**Data excerpts:**

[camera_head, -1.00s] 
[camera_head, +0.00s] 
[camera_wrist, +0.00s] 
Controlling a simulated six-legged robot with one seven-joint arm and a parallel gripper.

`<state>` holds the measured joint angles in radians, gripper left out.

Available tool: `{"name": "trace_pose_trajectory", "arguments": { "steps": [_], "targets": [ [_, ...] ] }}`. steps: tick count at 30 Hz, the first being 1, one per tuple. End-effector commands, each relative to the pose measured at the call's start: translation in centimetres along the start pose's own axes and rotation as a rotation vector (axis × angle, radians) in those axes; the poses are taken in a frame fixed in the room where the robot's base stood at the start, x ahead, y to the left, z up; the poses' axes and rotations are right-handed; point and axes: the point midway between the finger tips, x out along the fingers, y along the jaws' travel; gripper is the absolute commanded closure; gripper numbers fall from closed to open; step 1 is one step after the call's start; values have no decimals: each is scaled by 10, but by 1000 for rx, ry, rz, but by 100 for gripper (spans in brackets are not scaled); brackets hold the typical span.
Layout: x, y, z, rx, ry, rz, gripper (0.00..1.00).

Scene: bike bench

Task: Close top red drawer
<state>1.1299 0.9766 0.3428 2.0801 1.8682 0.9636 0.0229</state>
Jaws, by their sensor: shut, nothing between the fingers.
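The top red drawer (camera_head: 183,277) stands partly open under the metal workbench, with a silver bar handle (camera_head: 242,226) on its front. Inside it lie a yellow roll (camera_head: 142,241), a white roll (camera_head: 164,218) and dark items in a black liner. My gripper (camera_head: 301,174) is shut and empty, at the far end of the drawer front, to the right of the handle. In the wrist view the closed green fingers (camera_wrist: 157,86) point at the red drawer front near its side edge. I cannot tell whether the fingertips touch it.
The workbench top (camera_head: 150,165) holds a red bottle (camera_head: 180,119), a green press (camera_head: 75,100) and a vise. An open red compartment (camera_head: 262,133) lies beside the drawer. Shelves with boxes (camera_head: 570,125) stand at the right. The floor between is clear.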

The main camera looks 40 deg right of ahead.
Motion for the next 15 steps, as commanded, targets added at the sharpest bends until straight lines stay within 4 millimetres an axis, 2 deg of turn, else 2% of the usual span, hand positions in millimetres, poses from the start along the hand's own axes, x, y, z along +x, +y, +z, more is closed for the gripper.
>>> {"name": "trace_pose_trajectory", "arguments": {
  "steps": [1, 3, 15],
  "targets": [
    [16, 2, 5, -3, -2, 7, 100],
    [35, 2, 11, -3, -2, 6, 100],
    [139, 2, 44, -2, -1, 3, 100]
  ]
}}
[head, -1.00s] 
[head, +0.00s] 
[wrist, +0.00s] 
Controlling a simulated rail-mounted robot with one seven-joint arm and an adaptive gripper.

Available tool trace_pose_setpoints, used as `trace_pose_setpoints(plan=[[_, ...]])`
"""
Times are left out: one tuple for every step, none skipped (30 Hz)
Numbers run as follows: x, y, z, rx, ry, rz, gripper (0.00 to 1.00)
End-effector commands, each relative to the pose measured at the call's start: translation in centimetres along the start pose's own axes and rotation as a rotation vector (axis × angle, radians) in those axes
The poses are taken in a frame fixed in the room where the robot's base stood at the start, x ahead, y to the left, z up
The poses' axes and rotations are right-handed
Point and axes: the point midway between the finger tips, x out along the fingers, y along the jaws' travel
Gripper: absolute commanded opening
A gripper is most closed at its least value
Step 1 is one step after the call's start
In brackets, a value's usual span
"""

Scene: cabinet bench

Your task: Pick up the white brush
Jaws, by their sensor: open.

**Objective:**
Search the data above for lines holding "Available" and copy each of them.

**Finished task:**
Available tool: `{"name": "trace_pose_trajectory", "arguments": { "steps": [_], "targets": [ [_, ...] ] }}`. steps: tick count at 30 Hz, the first being 1, one per tuple. End-effector commands, each relative to the pose measured at the call's start: translation in centimetres along the start pose's own axes and rotation as a rotation vector (axis × angle, radians) in those axes; the poses are taken in a frame fixed in the room where the robot's base stood at the start, x ahead, y to the left, z up; the poses' axes and rotations are right-handed; point and axes: the point midway between the finger tips, x out along the fingers, y along the jaws' travel; gripper is the absolute commanded closure; gripper numbers fall from closed to open; step 1 is one step after the call's start; values have no decimals: each is scaled by 10, but by 1000 for rx, ry, rz, but by 100 for gripper (spans in brackets are not scaled); brackets hold the typical span.
Available tool trace_pose_setpoints, used as `trace_pose_setpoints(plan=[[_, ...]])`

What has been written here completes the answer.